When members of 12 consulting teams at Boston Consulting Group were each required to take a block of "predictable time off" during every work week, "we had to practically force some professionals" to get away, says Leslie Perlow, the Harvard Business School leadership professor who headed the study.
Requiring hard-driving consultants to take time off was "nerve-racking" and awkward at first, says Debbie Lovich, a Boston Consulting executive who headed one of the teams. Some fought the idea, claiming they would have to work more on weekends or draw poor performance ratings.
Ms. Lovich adds: "We wanted to teach people that you can tune out completely" for a while and still turn out good work. The work itself became the focus, "because if you know a night of is coming up, you're not going to let things spike out of control," she says.
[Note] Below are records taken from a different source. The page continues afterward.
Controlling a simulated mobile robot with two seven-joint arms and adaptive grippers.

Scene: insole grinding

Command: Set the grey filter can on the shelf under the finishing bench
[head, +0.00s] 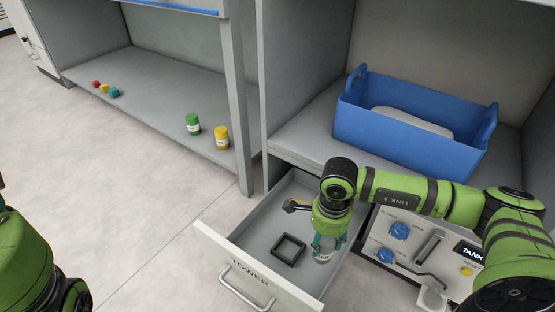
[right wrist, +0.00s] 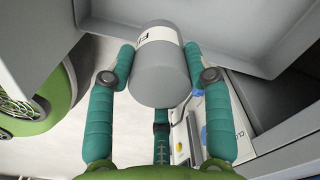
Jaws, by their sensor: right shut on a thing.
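My right gripper (head: 328,243) reaches down over the open drawer and is shut on the grey filter can (head: 323,257). In the right wrist view, the can (right wrist: 160,72) sits between the teal fingers (right wrist: 160,80), with a white label band around it. Whether the can touches the drawer floor I cannot tell. A low grey shelf (head: 150,108) under a bench at the upper left holds a green can (head: 193,125) and a yellow can (head: 222,138) near its right end. My left arm shows at the left edge; its gripper is out of view.
The drawer (head: 232,262) also holds a black square frame (head: 288,249) and a dark-headed tool (head: 296,206). A blue bin (head: 400,128) stands above it. A control panel (head: 405,240) is to its right. Small coloured pieces (head: 104,88) lie on the shelf's left; its middle is clear.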

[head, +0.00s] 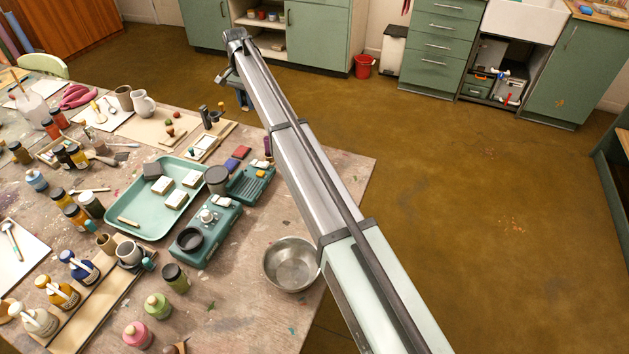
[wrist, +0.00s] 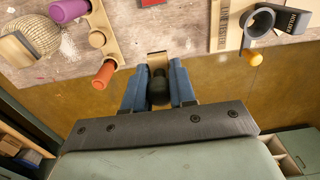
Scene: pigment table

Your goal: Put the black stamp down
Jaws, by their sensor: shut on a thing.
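The black stamp (wrist: 158,90) shows in the wrist view as a dark rounded handle with a tan block at its far end. My gripper (wrist: 159,80) is shut on it, with a blue finger on either side. In the head view my gripper (head: 243,98) is at the far edge of the table, partly hidden by my arm, and the stamp cannot be made out there. In the wrist view a wooden holder (wrist: 99,38) lies on the table just left of the stamp, with a purple stamp (wrist: 68,9) and an orange stamp (wrist: 104,74) at it.
The paint-marked table (head: 345,172) ends close to my gripper, with floor beyond. A teal tray (head: 148,232) with pale blocks, a teal device (head: 205,238) and a metal bowl (head: 291,265) stand nearer. A ball of twine (wrist: 36,36) and a dark ring-shaped thing (wrist: 258,22) flank the holder area.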

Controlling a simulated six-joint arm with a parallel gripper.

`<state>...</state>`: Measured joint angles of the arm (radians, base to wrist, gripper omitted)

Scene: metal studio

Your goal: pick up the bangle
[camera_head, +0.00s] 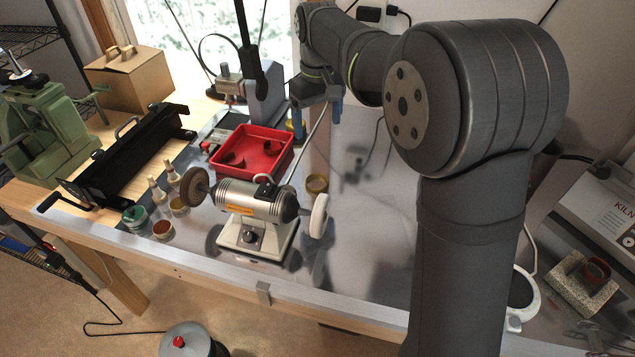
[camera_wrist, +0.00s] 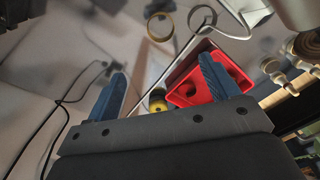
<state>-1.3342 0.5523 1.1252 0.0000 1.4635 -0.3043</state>
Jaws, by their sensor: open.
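The bangle, a brass-coloured ring (camera_head: 317,184), lies on the grey metal bench top, right of the red tray and behind the grinder's right wheel. In the wrist view a tan ring (camera_wrist: 150,32), which seems to be the bangle, shows near the top, beyond the fingertips. My gripper (camera_head: 317,112) is above the back of the bench, right of the tray. Its blue fingers point down and are apart. In the wrist view my gripper (camera_wrist: 163,72) is open, with no object held between the fingers.
A red tray (camera_head: 290,155) with dark curved pieces stands to the left of the bangle. A bench grinder (camera_head: 245,200) stands in front. A yellow round item (camera_wrist: 157,93) lies near the tray. Bare bench top (camera_head: 370,235) extends to the right, with a cable behind.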

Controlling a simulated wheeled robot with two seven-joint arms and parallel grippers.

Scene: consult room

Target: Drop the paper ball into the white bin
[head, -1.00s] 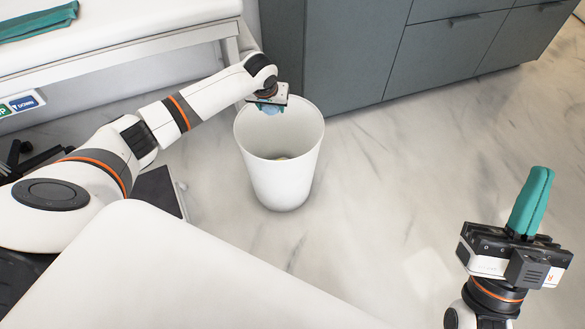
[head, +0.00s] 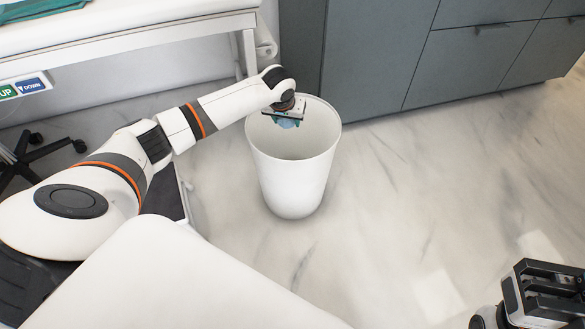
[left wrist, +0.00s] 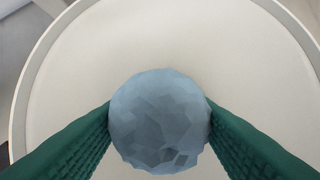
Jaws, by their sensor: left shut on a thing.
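The white bin (head: 293,182) stands upright on the floor, its round mouth open upward. My left gripper (head: 289,121) is over the far left part of the mouth, shut on the faceted pale blue paper ball (head: 288,124). In the left wrist view the ball (left wrist: 158,122) sits between two green ribbed fingers, with the bin's pale interior (left wrist: 200,40) and curved rim around it. My right gripper (head: 550,290) is at the lower right edge, well away from the bin. It is partly cut off and its fingertips are not clear.
Grey cabinets (head: 375,60) stand behind the bin. A white table or couch (head: 130,38) with teal cloth on it is at the upper left. A black wheeled base (head: 35,150) shows at the left. The marble-patterned floor (head: 420,180) to the right of the bin is clear.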

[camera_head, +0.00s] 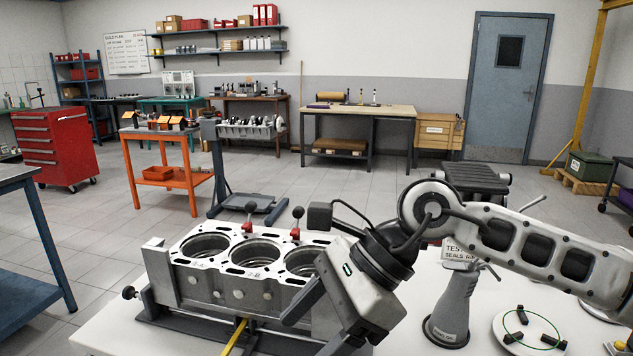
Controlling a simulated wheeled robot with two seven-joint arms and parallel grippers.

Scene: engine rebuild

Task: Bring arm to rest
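My right arm comes in from the right edge. Its wrist bends down in front of the right end of a grey engine block (235,285). My right gripper (303,300) is at that end, low and partly turned away. I cannot tell whether it is open or shut, or whether it touches the block. The block sits on a dark stand on the white table, with several round bores on top and two red-and-black knobs (249,208) behind them. The right end of the block is hidden by my wrist. My left arm and gripper are not in view.
A grey bottle (457,305) stands on the white table (110,336), right of my wrist. A round white dish (530,333) with a green ring and dark pieces lies farther right. A yellow strip (234,338) lies before the block. Beyond are an orange cart (152,193) and open floor.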

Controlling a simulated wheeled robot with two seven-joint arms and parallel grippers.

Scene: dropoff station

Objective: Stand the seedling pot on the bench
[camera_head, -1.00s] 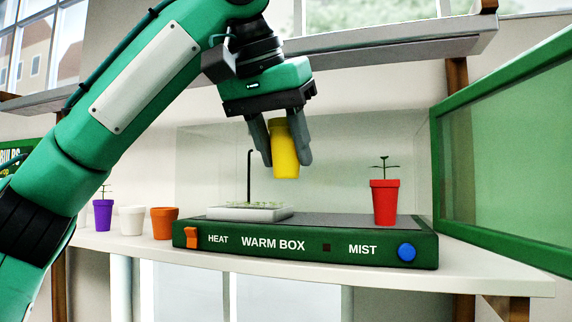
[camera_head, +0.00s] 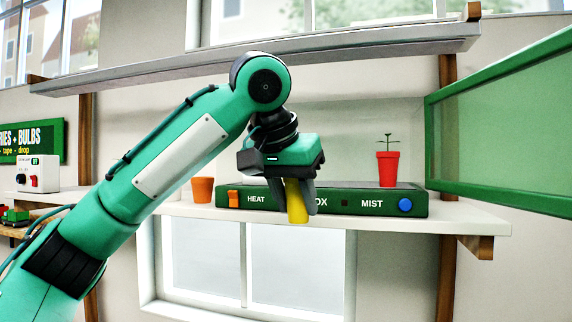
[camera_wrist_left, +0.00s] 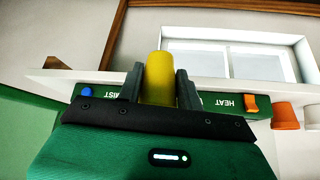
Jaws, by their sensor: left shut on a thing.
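My left gripper (camera_head: 297,207) is shut on a yellow pot (camera_head: 296,203), with one finger on each side. The pot hangs in front of the green warm box (camera_head: 380,205), covering part of its lettering, with its lower end over the bench front edge. In the left wrist view the yellow pot (camera_wrist_left: 158,80) sits between the fingers (camera_wrist_left: 159,72). I see no seedling on it; its upper part is partly hidden by the gripper. The white bench (camera_head: 465,217) carries the warm box. A red pot with a seedling (camera_head: 387,168) stands upright on the box. My right gripper is out of view.
An orange pot (camera_head: 203,190) stands on the bench left of the warm box; a white pot beside it is mostly behind my arm. A green-framed panel (camera_head: 500,188) stands at the right. A shelf (camera_head: 380,47) runs above. Bench right of the box looks clear.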

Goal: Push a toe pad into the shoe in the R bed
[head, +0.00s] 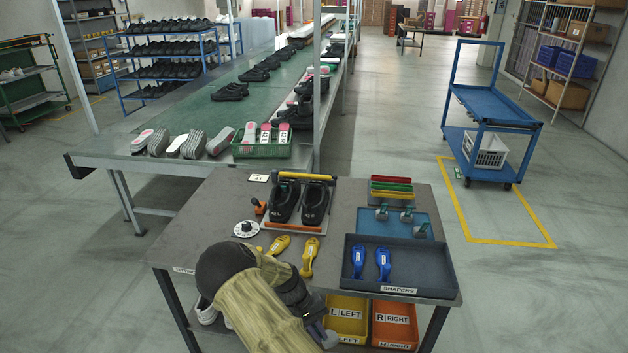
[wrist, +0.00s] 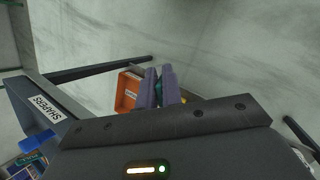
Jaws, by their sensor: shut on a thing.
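Two black shoes sit side by side in a fixture on the table. The right-hand shoe (head: 315,203) is in the bed that appears to be the R bed, and the left-hand shoe (head: 286,200) is beside it. Several toe pads (head: 407,214) with green tops stand on a blue mat at the table's right. My gripper (head: 326,338) is low at the table's front edge, well away from the shoes. In the wrist view its purple fingers (wrist: 157,88) are shut on a small green thing, likely a toe pad (wrist: 158,94), mostly hidden between them.
A dark SHAPERS tray (head: 430,270) holds two blue shapers (head: 384,264). Yellow shapers (head: 309,257) lie before the fixture. A yellow LEFT bin (head: 347,309) and orange RIGHT bin (head: 394,318) are below the tabletop. Red, green and yellow trays (head: 391,189) stand at the back.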

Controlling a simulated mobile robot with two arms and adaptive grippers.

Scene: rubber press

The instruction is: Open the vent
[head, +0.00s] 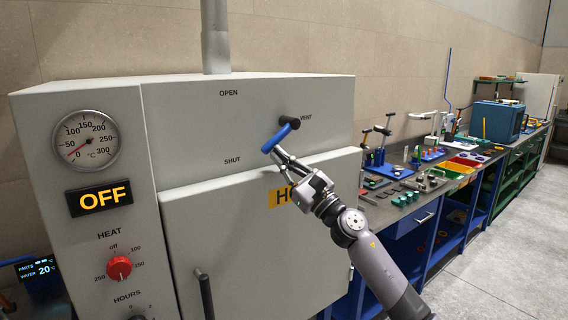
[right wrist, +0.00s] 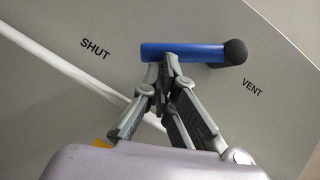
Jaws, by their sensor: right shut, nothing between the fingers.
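The vent lever is a blue bar (head: 279,138) with a black round hub, on the upper front of the grey oven (head: 190,115). In the head view the bar slants down and left from the hub, its free end nearer the SHUT label (head: 232,161) than the OPEN label (head: 228,93). My right gripper (head: 274,153) is at the bar's lower free end. In the right wrist view the blue bar (right wrist: 182,52) lies just beyond the shut, empty fingertips (right wrist: 168,60); I cannot tell whether they touch it. My left gripper is out of view.
The oven has a dial gauge (head: 88,141), an OFF display (head: 99,198), a red heat knob (head: 119,267) and a dark door handle (head: 204,295). A workbench with tools and trays (head: 460,168) runs back on the right. The grey floor (head: 500,240) beside it is clear.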

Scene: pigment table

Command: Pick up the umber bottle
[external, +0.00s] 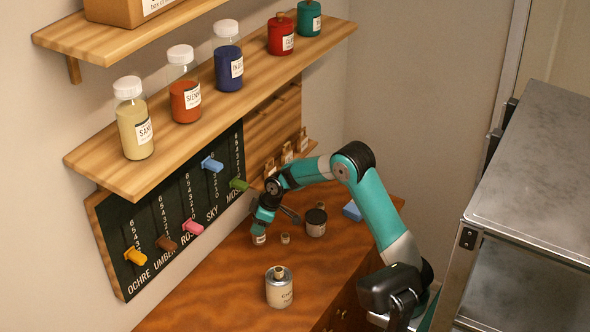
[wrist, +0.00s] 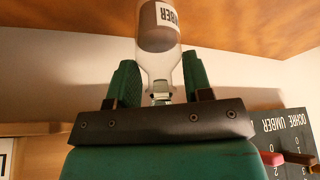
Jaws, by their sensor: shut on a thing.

Working together to make sure each consultant got some time off forced teams to communicate better, share more personal information and forge closer relationships. They also had to do a better job at planning ahead and streamling work, which in some cases resulted in improved client service, based on interviews with clients.
As word spread, other consultants began asking to join the study, Ms. Lovich says. And some clients told researchers the teams' work had improved, partly because improved communication among team members kept junior consultants better informed about the big picture.
Other companies are putting the brakes on work in other ways. At KPMG, a professional-services firm, managers use "wellness scorecards" to track whether employees are working too much overtime or skipping vacation, a spokesman says. At Fenwick & West, a Silicon Valley law firm, "workflow coordinators" review attorneys' hours to avert overload.